#### Stated goal:
Whenever a line contains the string "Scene", copy it out of the entries.

#### Information shown:
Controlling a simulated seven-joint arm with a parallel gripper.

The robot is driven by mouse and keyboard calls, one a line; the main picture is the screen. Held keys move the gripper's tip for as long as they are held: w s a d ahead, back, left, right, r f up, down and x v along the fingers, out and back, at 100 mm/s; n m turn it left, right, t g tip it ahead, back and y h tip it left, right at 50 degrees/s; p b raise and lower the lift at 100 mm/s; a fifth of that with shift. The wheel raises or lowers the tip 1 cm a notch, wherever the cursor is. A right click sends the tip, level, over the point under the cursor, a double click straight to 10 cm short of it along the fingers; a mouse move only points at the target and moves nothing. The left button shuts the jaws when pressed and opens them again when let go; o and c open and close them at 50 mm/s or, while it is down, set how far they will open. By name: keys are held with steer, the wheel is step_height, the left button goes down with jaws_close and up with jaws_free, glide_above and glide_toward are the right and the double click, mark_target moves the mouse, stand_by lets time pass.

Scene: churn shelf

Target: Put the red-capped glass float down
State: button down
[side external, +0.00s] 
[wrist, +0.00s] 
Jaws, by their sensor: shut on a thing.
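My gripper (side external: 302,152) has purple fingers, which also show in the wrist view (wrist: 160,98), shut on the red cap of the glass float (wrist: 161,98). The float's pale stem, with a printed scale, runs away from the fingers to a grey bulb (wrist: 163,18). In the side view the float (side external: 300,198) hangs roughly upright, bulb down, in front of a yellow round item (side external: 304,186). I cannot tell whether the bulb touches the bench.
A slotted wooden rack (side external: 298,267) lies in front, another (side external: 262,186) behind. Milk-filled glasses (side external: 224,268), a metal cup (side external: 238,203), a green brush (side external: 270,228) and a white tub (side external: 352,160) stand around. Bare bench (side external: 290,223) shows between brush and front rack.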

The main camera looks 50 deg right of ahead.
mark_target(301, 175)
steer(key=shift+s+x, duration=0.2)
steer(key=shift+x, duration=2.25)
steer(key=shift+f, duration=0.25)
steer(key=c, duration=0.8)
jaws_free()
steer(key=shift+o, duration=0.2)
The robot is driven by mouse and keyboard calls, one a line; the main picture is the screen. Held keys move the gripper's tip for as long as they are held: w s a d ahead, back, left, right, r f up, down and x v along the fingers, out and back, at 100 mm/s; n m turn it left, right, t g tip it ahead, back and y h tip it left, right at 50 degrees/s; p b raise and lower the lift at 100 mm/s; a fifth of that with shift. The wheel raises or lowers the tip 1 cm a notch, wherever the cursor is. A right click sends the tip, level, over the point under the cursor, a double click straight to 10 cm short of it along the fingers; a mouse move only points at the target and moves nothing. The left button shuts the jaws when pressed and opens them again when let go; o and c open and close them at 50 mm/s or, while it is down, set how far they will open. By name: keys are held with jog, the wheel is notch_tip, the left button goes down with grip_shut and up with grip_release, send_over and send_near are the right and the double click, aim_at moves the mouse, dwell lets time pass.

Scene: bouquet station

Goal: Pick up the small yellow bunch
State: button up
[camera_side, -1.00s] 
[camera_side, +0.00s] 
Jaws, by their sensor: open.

#### Completed exercise:
Scene: churn shelf
Scene: bouquet station

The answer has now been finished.